··· DATA EXTRACT
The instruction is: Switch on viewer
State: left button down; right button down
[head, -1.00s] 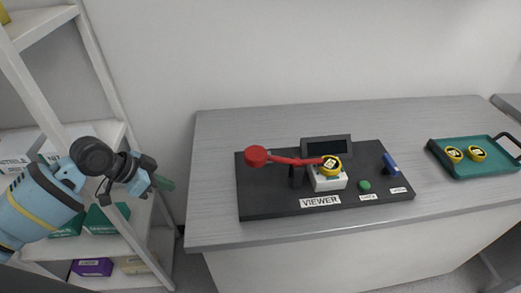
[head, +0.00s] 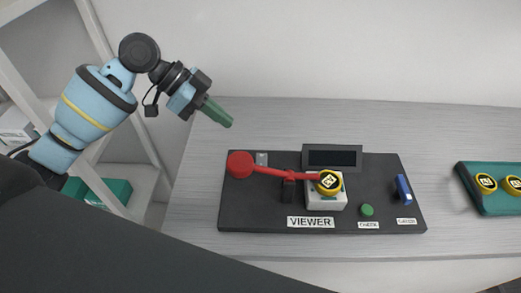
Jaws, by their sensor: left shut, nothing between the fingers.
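The viewer is a black panel (head: 250,213) on the grey table, with a white label (head: 311,222) reading VIEWER. A dark screen (head: 332,158) stands at its back. A red lever arm with a round red knob (head: 240,164) reaches across to a yellow-rimmed disc (head: 329,182) on a white block (head: 338,200). A green button (head: 367,210) sits above the CHECK label. A blue switch (head: 403,189) sits at the right, above another small label. My left gripper (head: 217,112) is shut and empty, above and left of the knob, apart from the panel. My right gripper is out of view.
A green tray (head: 487,206) with two yellow-rimmed discs (head: 486,183) is at the right edge. White shelves (head: 120,150) with boxes stand at the left. The table (head: 400,125) is clear behind the panel and between panel and tray.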

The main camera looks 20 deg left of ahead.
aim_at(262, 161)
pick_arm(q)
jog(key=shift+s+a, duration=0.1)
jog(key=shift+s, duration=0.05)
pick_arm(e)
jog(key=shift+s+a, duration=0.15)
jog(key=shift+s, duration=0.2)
······
WHAT IS EXPECTED
Using the listing above, copy exactly the lines from the one that contains "State: left button down; right button down" through its last line, both included, but not the pictures.

SOLUTION TO THIS TASK
State: left button down; right button down
[head, -1.00s] 
[head, +0.00s] 
Jaws, by their sensor: left shut, nothing between the fingers.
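The viewer is a black panel (head: 250,213) on the grey table, with a white label (head: 311,222) reading VIEWER. A dark screen (head: 332,158) stands at its back. A red lever arm with a round red knob (head: 240,164) reaches across to a yellow-rimmed disc (head: 329,182) on a white block (head: 338,200). A green button (head: 367,210) sits above the CHECK label. A blue switch (head: 403,189) sits at the right, above another small label. My left gripper (head: 217,112) is shut and empty, above and left of the knob, apart from the panel. My right gripper is out of view.
A green tray (head: 487,206) with two yellow-rimmed discs (head: 486,183) is at the right edge. White shelves (head: 120,150) with boxes stand at the left. The table (head: 400,125) is clear behind the panel and between panel and tray.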

The main camera looks 20 deg left of ahead.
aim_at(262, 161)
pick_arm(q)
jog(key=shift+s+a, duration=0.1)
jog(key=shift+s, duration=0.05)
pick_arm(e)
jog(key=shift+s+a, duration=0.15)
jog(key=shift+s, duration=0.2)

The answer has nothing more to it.